One year. One year since the giant debacle with the Russian came to a screeching halt. One year of so many ups, downs, confusions, feelings and many other descriptive words.
It’s been since September that I’ve done an actual post and I’m so sorry. Life gets to be so hectic sometimes but so much has actually happened. Some good and some bad, which is pretty much the usual way things go for this relationship with the Russian.
So I will say that the Russian officially left the company that we both work for. He was having countless issues and a better job opportunity came up so he took it. I’m very happy for him and know he’s going to do great with the company. I had voiced a concern about it to him that starting this new job would be an easy way for him to get me out of his life. He actually said it before I could finish my sentence and he didn’t want me to feel that way. We’ve had the exclusive talk which we both agreed to be exclusive. Tried to have the “title/what are we” talk, didn’t go very well or as planned. But I can understand where he comes from, he’s been damaged so much emotionally and it doesn’t help he sometimes has to think about how this relationship began. Plus, it has only been since May that I ended my almost six year relationship. And I’ve only been living on my own for about five months.
But if I can, I’d like to just fully express how I’m feeling about this entire situation. It will probably help to get this out now so I can come back to it later. When I’m not about to be done with my period and full of extra emotions and I’m rambling already, sorry!
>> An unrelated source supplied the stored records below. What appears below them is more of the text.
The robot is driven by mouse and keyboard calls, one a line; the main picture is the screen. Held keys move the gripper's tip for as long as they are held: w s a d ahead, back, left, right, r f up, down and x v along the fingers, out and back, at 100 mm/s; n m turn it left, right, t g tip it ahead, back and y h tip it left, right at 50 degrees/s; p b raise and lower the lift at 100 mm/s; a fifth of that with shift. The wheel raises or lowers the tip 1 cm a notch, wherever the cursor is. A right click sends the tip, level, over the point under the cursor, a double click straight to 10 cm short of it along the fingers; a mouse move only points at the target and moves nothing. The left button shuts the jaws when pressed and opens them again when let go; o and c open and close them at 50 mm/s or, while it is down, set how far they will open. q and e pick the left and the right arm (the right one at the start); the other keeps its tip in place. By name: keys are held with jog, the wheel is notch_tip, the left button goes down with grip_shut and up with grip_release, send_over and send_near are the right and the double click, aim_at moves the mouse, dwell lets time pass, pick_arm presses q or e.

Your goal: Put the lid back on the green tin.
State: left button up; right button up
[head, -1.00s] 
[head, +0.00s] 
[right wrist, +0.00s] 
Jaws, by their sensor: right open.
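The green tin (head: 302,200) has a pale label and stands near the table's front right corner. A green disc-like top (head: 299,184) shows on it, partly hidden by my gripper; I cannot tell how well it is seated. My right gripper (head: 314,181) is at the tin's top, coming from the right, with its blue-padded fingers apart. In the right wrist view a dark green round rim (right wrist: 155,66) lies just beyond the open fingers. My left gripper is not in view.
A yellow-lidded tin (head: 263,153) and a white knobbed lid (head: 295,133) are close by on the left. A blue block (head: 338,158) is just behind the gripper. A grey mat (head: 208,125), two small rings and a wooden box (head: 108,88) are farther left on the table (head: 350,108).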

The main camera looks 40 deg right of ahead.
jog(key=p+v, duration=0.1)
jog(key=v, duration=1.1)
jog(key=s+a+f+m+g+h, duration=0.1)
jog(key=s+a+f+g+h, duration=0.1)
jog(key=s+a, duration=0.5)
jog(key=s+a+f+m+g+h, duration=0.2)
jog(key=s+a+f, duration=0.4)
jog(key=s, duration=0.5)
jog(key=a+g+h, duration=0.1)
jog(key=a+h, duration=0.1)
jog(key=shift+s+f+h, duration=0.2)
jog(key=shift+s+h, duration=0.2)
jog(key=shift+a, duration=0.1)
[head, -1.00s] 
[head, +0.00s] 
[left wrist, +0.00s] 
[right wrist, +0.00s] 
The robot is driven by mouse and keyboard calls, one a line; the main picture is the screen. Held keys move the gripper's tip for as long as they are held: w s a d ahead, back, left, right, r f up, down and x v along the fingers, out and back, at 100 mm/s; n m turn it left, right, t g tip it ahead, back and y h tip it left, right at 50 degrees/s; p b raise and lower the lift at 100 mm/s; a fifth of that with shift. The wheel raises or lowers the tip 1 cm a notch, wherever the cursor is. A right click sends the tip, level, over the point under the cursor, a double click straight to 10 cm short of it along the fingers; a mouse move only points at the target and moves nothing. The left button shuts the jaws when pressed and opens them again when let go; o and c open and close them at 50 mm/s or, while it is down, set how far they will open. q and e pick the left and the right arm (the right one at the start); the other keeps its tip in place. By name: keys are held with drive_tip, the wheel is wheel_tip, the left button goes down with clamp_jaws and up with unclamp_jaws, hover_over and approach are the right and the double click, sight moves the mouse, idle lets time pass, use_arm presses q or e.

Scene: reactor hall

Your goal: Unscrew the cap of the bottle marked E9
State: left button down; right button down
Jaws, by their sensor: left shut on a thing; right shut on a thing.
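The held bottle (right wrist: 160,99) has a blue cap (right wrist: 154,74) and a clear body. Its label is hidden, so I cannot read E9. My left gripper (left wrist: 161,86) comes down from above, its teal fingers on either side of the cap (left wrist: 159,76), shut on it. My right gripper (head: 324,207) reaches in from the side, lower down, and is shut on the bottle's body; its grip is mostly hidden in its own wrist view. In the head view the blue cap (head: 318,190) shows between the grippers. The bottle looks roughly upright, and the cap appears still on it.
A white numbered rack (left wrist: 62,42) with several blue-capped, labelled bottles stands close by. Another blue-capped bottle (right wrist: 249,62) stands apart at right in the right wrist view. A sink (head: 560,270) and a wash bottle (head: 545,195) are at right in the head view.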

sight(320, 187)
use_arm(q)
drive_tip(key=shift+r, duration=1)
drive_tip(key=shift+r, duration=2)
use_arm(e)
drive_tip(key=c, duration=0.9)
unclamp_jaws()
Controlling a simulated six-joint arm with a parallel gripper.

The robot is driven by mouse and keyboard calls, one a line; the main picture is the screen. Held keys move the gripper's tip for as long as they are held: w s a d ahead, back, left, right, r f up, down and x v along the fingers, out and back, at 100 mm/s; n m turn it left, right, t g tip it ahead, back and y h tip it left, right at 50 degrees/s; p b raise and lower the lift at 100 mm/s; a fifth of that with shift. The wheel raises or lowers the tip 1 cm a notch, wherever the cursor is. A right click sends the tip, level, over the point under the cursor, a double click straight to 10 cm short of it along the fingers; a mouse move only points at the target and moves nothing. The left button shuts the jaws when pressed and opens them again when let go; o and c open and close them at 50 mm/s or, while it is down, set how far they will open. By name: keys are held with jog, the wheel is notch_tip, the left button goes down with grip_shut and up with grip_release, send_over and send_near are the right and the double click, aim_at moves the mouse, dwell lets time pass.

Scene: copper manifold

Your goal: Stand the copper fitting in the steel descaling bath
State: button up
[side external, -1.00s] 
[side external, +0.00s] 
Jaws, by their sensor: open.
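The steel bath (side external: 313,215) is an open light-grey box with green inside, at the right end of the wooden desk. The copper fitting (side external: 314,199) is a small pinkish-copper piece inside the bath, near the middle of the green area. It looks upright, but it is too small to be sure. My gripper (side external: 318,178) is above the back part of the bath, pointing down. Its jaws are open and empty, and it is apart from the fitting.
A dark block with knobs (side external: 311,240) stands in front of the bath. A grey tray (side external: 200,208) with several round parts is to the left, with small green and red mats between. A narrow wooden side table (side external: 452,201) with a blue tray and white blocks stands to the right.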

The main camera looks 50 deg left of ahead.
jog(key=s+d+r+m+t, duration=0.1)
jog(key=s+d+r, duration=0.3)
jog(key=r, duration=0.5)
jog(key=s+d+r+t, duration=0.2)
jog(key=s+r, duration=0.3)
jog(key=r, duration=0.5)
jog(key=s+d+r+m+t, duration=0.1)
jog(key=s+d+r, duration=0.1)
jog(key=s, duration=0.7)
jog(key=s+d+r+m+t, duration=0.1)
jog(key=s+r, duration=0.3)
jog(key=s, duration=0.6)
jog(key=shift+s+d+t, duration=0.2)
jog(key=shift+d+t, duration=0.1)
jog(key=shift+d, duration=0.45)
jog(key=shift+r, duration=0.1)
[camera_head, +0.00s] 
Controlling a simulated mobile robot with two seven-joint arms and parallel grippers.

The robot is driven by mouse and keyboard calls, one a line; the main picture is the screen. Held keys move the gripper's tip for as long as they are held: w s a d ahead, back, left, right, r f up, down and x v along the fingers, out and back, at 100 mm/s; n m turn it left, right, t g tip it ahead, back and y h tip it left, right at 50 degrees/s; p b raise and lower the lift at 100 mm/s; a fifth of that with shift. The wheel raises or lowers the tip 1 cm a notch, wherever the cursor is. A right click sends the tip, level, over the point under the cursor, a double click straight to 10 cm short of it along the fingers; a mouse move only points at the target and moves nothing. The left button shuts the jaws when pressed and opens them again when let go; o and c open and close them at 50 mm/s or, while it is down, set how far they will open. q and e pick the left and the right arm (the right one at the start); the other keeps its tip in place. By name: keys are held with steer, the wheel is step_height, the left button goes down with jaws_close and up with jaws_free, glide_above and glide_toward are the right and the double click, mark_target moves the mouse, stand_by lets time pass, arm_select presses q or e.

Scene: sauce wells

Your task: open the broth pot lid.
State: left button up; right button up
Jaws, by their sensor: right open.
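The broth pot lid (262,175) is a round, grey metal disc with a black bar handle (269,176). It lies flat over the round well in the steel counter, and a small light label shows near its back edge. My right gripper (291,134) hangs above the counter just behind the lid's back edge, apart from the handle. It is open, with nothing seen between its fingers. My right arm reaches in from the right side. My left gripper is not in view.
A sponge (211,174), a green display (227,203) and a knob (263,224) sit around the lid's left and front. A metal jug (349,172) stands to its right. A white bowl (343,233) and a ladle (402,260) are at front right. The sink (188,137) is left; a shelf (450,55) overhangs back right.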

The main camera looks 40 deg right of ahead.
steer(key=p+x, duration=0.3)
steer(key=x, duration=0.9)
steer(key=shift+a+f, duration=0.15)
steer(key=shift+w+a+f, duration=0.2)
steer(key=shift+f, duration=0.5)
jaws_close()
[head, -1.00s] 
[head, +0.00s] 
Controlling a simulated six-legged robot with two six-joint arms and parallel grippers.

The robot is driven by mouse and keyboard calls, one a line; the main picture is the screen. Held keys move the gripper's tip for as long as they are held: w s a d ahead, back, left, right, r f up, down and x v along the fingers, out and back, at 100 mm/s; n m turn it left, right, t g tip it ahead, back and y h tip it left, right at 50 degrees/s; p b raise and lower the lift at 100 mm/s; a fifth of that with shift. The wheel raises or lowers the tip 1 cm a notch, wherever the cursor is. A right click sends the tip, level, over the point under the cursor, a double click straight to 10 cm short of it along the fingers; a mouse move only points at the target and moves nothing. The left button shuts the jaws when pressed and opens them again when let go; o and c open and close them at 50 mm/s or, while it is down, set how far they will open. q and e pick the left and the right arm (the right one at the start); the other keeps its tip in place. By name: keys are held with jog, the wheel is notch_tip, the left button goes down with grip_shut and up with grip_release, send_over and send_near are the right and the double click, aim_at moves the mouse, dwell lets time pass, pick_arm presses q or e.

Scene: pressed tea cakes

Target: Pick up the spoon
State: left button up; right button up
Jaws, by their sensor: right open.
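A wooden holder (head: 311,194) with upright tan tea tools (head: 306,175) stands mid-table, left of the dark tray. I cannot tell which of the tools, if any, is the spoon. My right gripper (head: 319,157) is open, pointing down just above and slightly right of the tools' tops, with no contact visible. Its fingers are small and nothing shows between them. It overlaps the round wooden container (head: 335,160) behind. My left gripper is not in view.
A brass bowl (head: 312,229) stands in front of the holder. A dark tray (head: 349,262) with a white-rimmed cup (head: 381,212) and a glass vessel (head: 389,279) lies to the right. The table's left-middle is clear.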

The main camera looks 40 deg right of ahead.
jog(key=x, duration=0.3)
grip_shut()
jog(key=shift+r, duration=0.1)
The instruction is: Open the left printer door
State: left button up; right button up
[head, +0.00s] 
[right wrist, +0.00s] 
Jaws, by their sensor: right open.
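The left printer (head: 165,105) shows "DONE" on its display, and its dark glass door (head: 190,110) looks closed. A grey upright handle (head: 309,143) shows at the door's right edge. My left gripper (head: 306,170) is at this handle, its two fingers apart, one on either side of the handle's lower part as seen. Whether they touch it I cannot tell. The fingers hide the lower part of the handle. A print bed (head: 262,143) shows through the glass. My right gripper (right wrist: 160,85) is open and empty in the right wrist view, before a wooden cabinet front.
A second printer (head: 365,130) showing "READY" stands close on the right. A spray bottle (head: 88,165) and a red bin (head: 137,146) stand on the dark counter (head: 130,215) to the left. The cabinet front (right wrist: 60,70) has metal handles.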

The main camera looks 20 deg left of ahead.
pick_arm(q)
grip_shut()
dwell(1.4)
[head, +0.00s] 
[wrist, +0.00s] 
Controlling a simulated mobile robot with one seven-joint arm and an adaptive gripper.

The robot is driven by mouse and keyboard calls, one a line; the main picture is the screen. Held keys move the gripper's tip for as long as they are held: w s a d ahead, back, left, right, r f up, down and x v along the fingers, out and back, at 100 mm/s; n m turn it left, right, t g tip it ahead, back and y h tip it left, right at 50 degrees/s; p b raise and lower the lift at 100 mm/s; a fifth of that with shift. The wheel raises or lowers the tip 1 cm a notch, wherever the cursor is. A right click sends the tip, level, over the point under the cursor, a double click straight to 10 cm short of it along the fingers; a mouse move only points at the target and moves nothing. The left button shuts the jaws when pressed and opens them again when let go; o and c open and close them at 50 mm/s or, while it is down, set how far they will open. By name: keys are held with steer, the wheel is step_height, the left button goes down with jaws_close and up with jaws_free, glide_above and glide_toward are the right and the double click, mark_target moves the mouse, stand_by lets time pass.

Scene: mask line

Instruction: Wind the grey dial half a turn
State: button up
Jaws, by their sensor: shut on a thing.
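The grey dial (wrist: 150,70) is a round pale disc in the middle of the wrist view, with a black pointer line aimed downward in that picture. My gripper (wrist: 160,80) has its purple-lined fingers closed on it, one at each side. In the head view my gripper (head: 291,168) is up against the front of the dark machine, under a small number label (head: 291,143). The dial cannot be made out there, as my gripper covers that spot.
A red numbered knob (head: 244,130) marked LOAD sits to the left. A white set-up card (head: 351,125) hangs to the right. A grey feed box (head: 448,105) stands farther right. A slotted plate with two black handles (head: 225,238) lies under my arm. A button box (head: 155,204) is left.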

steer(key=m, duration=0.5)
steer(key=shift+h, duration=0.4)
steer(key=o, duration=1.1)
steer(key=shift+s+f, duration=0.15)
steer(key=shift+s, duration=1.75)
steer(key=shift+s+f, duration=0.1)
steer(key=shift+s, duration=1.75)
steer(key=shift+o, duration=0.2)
I’m starting to get that feeling in the pit of my stomach that maybe this won’t turn out like I had hoped. That maybe he will decide he doesn’t want this or just pull another disappearing act. I’ve had a few people tell me it’s obvious that cares for me and even has the big “L” word when it comes to me. But he has so many emotional and trust issues that I also have to go against at the same time. There are moments when he is affectionate like I need and I can honestly see the relationship beginning to actually take form. Other times, it’s so hard for me to read him that I don’t know where anything is even going.
He has called himself by “boyfriend” before but then when I asked about a title in the relationship he basically explained to me again his emotional issues and why he doesn’t want to rush anything with this. Only because we’ve been out and “dating” for just a few months.
We still do have amazing sex, at one point we were spending Friday to Sunday together. Going on dates, drinking and having sex multiple times a day like teenagers and it was amazing. It was probably the happiest months I’ve had in years. But of course, as my luck has it, he starts to either overthink things or get scared of the commitment that would follow. I think in his mind it isn’t a good way to start a relationship with so much sex. He’s even said that to me when we discussed something he had said previously. Now I let him initiate things and I don’t do it at all anymore. No more, “May I suck your dick sir?” because I’m not sure if I should or if he wouldn’t like that. Remember how open, affectionate and talkative he was over the summer? He’s changed from that.
He rarely kisses anymore which completely upsets me. I absolutely love to kiss, it’s how I show affection and how I like to receive it. So when we don’t kiss it makes me feel bad about myself. Mainly because it reminds me of how past relationships would go, the guy is always the one who stops with the affection and I’m left doubting myself. I’ve brought this up and he claims he is still “learning” on how to be affectionate that way. In his mind maybe affection is just reserved for sex and can’t be just a normal thing. Who knows? He is starting to try and figure out what some of his issues come from and he thinks they are more spiritual.
I can understand how he feels but I guess I just take the brunt of him going through all this. Because we go from spending almost every day together, with many sleepovers, to only seeing each other two to three times a week. Now, I know he started a new job and we do talk daily. I think I just miss how his schedule use to be, he has to get to work so early and it’s hard to have late nights with me.
Am I being ridiculous? I really believe he wants to be with me but I think it’s so hard reading those emotions of his and just wondering what he wants. I’m also torn because I view him as my boyfriend, and I’m sure he views me as his girlfriend, so I tell him little things I’m doing if he asks and he tells me what he’s doing. I still never text him first, it’s something I don’t think I’ll ever really change.
Shit. I hate going through this right now. It doesn’t help we still haven’t done the introduction to our parents. I’ve met his father at different events but he’s never intentionally taken me to meet his family. I haven’t either but I told him I wanted to bring him after he introduced me to his. Again, he told me he had rushed that phase before and would be completely invested in the relationship then the girl would just leave him. I instantly wanted to roll my eyes because, hello, how long has this thing been going on? Obviously I’m not going to just leave him. Maybe strangle him, but not just leave.
Some weeks are better than others and maybe that’s just the cause of this relationship and how it all started. I’m not sure. I do know I want things to work with him and I want to help him the best I can. I thought dating men in their 30s would be less complicated; apparently this 20something wasn’t quite right.
Any thoughts on the situation? I know I haven’t posted in so long and I’m leaving out a lot of details. I’ll be able to talk about those a little later. I’m proud to say my company has finally released the block for WordPress. This does make my life even better! I’m so happy to be back, dear readers and I hope I don’t disappoint!